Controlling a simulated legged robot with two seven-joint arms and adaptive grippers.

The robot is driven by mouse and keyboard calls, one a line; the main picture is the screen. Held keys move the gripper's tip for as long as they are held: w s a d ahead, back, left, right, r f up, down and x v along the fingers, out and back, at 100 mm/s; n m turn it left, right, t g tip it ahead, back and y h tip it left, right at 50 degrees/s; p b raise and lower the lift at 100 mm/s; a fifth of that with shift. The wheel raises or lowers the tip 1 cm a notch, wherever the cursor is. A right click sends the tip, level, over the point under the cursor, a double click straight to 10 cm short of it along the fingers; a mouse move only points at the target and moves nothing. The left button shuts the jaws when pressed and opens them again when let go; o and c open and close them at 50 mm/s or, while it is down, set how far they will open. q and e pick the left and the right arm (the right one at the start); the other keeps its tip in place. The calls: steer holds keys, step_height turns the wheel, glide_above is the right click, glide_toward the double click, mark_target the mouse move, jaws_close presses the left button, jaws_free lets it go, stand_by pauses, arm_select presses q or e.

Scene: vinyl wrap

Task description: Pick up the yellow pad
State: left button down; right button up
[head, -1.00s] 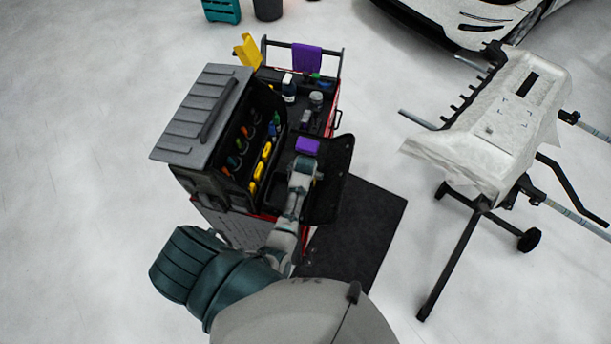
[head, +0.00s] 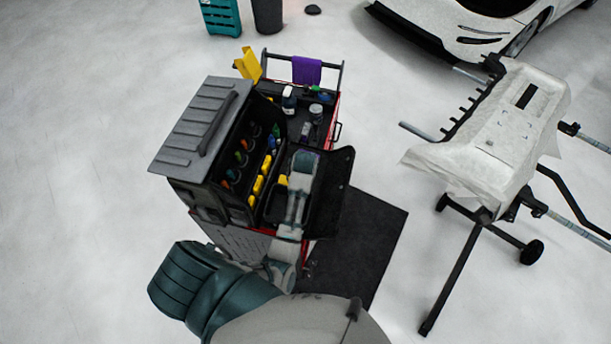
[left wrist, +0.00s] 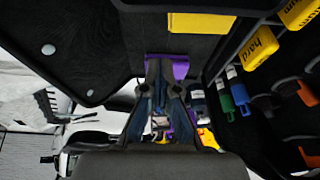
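The yellow pad (left wrist: 200,23) lies in the dark tray in the left wrist view, beyond and to the right of my left fingertips. A bit of yellow (head: 283,180), likely the same pad, shows beside my arm in the head view. My left gripper (left wrist: 163,68) hangs over the open tray of the cart, apart from the yellow pad. A purple pad (left wrist: 167,59) shows right at its fingertips; I cannot tell whether they grip it. In the head view my arm hides the left fingertips. My right gripper is not in view.
The tray's raised black flap (head: 332,195) stands on the other side. Bottles (head: 289,101) and a purple cloth (head: 307,70) are at the cart's far end.

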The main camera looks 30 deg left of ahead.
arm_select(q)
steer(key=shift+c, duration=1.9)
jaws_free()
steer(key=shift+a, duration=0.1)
* * *
Copy, without the pictures, exactly the lines from the line with "Task description: Pick up the yellow pad" through the end of the material above, both ends included.

Task description: Pick up the yellow pad
State: left button down; right button up
[head, -1.00s] 
[head, +0.00s] 
[left wrist, +0.00s] 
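The yellow pad (left wrist: 200,23) lies in the dark tray in the left wrist view, beyond and to the right of my left fingertips. A bit of yellow (head: 283,180), likely the same pad, shows beside my arm in the head view. My left gripper (left wrist: 163,68) hangs over the open tray of the cart, apart from the yellow pad. A purple pad (left wrist: 167,59) shows right at its fingertips; I cannot tell whether they grip it. In the head view my arm hides the left fingertips. My right gripper is not in view.
The tray's raised black flap (head: 332,195) stands on the other side. Bottles (head: 289,101) and a purple cloth (head: 307,70) are at the cart's far end.

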The main camera looks 30 deg left of ahead.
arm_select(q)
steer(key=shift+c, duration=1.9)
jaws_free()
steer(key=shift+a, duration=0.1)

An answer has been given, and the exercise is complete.